For anyone today to walk eastward from Dorset to Dover along this coastline, just as William Smith had walked eastward along the Somerset Coal Canal from Dunkerton to
Limpley Stoke some two centuries before, is to walk forward in geological time—is to walk away from and out of the older rocks and toward and into the newer. The cliffs that ranged before me now were each made of rocks that were successively younger than those in the cliffs that ranged behind me. The more distantly ahead of me they ranged, the younger and the younger they became—so that those lost in the shimmering haze of the afternoon belonged to whole stages and epochs of geological time that were far more recent than those beside and behind me.
It was the gentle and uniform southeasterly dip of all these outcropping rocks that made this possible: Had the rocks not dipped at all, but remained horizontal all the way along the coast, the outcrop would be entirely the same, the topography unchanged, the crops above and the view below unchanged from Dorset to Kent.
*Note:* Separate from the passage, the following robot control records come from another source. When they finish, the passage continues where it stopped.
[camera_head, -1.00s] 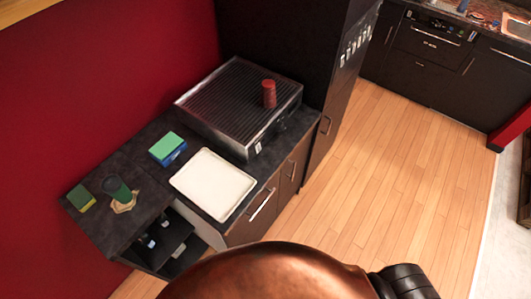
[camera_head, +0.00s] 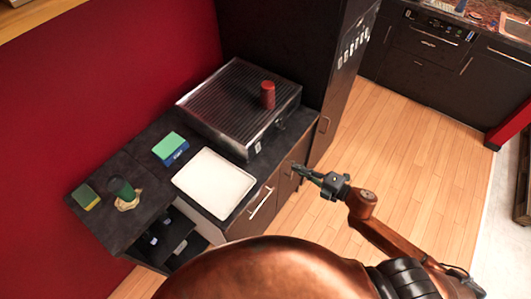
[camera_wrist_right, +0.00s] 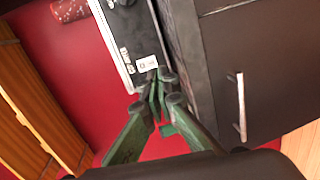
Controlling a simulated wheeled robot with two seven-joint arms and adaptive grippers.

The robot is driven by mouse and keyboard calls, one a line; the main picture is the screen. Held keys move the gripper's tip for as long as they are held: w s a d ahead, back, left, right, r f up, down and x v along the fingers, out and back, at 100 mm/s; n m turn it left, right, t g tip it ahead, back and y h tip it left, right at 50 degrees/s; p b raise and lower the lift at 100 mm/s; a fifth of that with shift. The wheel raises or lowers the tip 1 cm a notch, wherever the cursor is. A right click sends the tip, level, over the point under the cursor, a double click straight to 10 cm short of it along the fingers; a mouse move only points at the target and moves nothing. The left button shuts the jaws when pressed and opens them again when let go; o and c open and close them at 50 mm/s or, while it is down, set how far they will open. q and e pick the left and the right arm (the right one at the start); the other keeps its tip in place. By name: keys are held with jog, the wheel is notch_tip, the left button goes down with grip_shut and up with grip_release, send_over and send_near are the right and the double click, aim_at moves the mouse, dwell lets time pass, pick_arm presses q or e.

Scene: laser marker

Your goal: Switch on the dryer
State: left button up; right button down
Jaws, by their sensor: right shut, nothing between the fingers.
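A metal machine with a ribbed top (camera_head: 225,100), which I take to be the dryer, sits on the dark counter in the head view. Its front face carries a small white label (camera_head: 258,147), and a dark control shows farther right on that face. In the right wrist view, the machine's dark side (camera_wrist_right: 132,35) and white label (camera_wrist_right: 147,63) lie just beyond my fingertips. My right gripper (camera_head: 298,170) is shut and empty, in front of the counter's drawer fronts. It also shows in the right wrist view (camera_wrist_right: 160,84). I cannot tell whether its tips touch the machine. My left gripper is not in view.
A red cup (camera_head: 268,95) stands on the machine. A white tray (camera_head: 214,183), a green and blue box (camera_head: 170,148), a dark green cup (camera_head: 121,189) and a sponge (camera_head: 86,196) are on the counter. A tall dark cabinet stands behind. The wooden floor at right is clear.

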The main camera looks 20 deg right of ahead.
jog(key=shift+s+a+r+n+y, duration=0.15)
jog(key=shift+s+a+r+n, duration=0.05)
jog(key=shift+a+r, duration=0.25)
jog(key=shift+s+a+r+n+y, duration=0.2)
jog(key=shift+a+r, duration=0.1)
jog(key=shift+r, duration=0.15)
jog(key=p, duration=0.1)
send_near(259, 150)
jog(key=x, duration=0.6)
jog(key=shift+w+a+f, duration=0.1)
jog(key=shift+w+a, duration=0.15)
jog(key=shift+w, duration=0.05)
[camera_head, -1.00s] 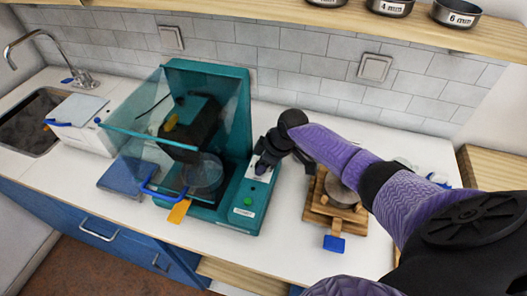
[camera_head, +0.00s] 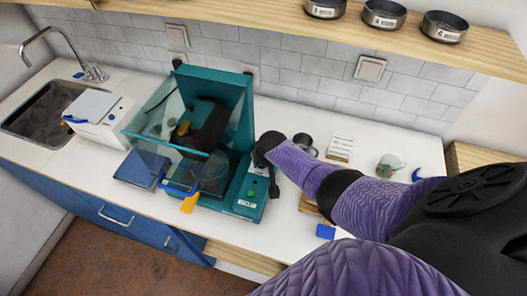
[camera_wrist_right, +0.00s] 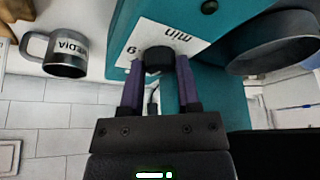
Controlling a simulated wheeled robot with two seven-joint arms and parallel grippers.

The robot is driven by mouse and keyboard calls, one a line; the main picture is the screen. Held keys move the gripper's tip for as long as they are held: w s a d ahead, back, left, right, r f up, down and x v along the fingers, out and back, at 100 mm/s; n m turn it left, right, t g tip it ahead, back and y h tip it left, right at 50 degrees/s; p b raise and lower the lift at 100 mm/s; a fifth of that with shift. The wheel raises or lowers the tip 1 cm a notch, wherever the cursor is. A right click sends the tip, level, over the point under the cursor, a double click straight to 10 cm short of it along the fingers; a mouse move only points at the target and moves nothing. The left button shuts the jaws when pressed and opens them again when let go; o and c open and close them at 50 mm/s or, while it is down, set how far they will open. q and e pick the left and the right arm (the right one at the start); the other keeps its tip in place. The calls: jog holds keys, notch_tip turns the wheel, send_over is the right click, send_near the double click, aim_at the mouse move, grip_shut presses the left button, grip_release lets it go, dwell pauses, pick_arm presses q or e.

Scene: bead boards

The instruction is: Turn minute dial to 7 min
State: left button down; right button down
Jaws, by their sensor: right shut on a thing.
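The teal machine (camera_head: 240,112) stands on the counter with a clear hood and a front control panel (camera_head: 247,200). In the right wrist view, the minute dial (camera_wrist_right: 158,58) is a black knob on a white label (camera_wrist_right: 178,38) reading "min", with a numeral that looks like a 6 or 9 beside it. My right gripper (camera_wrist_right: 160,68) is shut on the dial, one purple finger on each side. In the head view my right gripper (camera_head: 272,182) is over the panel, and the arm hides the dial. The dial's pointer is not readable. My left gripper is out of view.
A green button (camera_head: 250,194) sits on the panel. A metal mug (camera_wrist_right: 66,54) stands beside the machine. A wooden stand with a blue part (camera_head: 325,231) is partly behind my arm. A white box (camera_head: 98,115) and sink (camera_head: 48,112) are at left. Labelled tins (camera_head: 384,14) line the shelf.

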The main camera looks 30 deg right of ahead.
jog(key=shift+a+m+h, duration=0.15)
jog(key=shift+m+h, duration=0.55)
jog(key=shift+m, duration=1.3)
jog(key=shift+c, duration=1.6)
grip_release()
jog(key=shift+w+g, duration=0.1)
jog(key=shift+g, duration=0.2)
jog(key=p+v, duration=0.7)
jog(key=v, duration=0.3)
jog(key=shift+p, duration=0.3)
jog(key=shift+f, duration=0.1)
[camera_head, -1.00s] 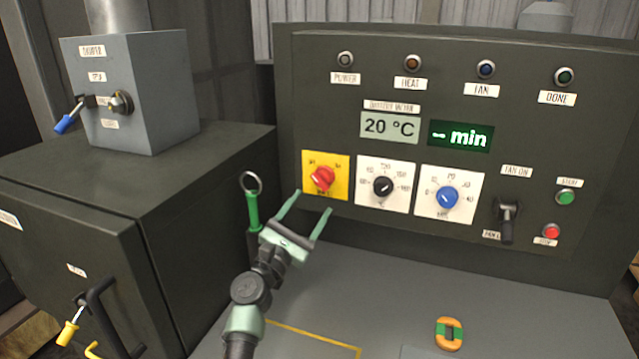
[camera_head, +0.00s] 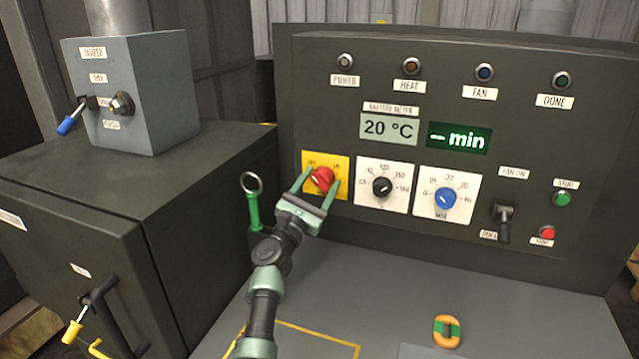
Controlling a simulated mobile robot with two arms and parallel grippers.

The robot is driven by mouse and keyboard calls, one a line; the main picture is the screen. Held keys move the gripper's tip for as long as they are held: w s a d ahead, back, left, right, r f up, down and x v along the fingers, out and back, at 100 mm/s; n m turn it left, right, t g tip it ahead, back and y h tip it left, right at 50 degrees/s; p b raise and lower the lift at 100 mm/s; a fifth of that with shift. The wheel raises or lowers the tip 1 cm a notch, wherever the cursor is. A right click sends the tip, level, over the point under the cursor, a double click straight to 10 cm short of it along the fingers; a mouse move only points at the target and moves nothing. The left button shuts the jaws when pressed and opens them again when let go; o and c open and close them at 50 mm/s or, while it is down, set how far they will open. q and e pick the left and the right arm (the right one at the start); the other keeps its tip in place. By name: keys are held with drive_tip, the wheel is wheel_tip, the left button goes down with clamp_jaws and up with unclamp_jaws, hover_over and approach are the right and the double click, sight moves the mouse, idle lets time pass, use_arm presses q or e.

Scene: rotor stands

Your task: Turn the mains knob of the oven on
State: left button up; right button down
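The red mains knob (camera_head: 322,178) sits on a yellow plate (camera_head: 343,163) at the left of the dark control panel (camera_head: 300,100). My left gripper (camera_head: 320,182) is at the plate with its fingers spread, one on each side of the knob. I cannot tell whether the fingers touch the knob. The lower part of the plate is partly hidden by the gripper. The POWER lamp (camera_head: 345,61) above looks unlit. My right gripper is not in view.
A black knob (camera_head: 382,187) and a blue knob (camera_head: 445,198) are to the right of the red one. A green handle with a ring (camera_head: 253,205) stands close left of my gripper. An orange and green object (camera_head: 446,331) lies on the grey worktop (camera_head: 400,280).

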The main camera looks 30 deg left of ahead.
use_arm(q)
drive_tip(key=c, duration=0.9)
It was the dip that allowed the history of the underworld to be on such dramatic display—the same gentle and uniform dip that had made all this history so suddenly clear to William Smith in the hills and valleys around Bath.
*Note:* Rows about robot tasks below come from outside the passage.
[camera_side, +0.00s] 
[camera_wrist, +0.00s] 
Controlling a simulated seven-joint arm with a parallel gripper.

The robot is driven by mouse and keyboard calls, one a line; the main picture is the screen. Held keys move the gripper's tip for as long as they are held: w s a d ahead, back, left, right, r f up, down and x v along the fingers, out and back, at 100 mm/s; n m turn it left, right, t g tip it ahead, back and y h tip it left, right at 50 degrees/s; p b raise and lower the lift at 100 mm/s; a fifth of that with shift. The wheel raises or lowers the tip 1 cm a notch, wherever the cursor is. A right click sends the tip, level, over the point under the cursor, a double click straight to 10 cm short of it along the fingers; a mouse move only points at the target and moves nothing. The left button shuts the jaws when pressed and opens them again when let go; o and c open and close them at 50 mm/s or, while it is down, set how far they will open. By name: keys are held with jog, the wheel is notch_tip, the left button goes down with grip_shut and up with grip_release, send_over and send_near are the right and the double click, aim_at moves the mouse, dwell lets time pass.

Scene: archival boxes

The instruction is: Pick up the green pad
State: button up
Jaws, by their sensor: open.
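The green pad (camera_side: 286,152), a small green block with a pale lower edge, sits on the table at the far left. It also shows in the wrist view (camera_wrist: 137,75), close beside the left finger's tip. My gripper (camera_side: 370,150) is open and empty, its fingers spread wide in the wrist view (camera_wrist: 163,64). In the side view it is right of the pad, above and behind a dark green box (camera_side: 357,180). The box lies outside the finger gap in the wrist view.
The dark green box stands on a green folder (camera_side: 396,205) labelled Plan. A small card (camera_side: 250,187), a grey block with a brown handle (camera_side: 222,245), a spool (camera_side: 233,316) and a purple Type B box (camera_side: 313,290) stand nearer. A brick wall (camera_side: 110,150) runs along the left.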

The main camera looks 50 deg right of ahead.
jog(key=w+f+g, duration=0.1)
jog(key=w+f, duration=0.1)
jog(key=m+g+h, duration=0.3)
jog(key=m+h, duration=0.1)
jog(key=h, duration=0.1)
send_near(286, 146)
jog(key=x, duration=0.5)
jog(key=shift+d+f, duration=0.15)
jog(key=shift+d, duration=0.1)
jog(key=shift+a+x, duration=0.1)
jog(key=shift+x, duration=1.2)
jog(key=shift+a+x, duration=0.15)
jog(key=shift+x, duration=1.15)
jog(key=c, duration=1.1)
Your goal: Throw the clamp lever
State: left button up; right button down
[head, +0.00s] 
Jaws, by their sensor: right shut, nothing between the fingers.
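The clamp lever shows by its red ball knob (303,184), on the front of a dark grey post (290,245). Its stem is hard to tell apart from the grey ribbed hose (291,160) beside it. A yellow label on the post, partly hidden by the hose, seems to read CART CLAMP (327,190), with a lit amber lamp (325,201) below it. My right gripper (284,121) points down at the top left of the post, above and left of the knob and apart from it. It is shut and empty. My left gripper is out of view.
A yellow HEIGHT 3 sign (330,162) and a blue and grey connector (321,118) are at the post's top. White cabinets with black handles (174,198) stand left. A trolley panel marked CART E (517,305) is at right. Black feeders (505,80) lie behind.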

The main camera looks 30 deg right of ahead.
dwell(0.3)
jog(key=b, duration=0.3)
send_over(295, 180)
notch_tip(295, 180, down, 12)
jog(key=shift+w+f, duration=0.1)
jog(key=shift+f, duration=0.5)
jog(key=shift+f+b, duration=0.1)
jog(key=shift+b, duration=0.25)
As the cliffs rose and fell in ranks along the coast in front of me, I could see with consummate ease exactly how each one, because of the bread-and-butter arrangement of its rocks, was geologically different from another. Here beside me the cliff might be made of a Jurassic sandstone capped by a limestone; but two miles further eastward down the coast the same limestone that here was on top and formed the cliff’s cap might well form the base of the next range of cliffs. Layered on top of it there would be other rocks—shales maybe, or marls, clays, iron-stones, perhaps more limestones, more sandstones—and with each stratum on top younger and younger than those below until, a hundred miles away, way past the counties of Hampshire and Sussex and well beyond the towns of Bournemouth and Southampton, beyond Brighton and Eastbourne and the great promontory of Beachy Head, there would be the White Cliffs themselves, the chalk.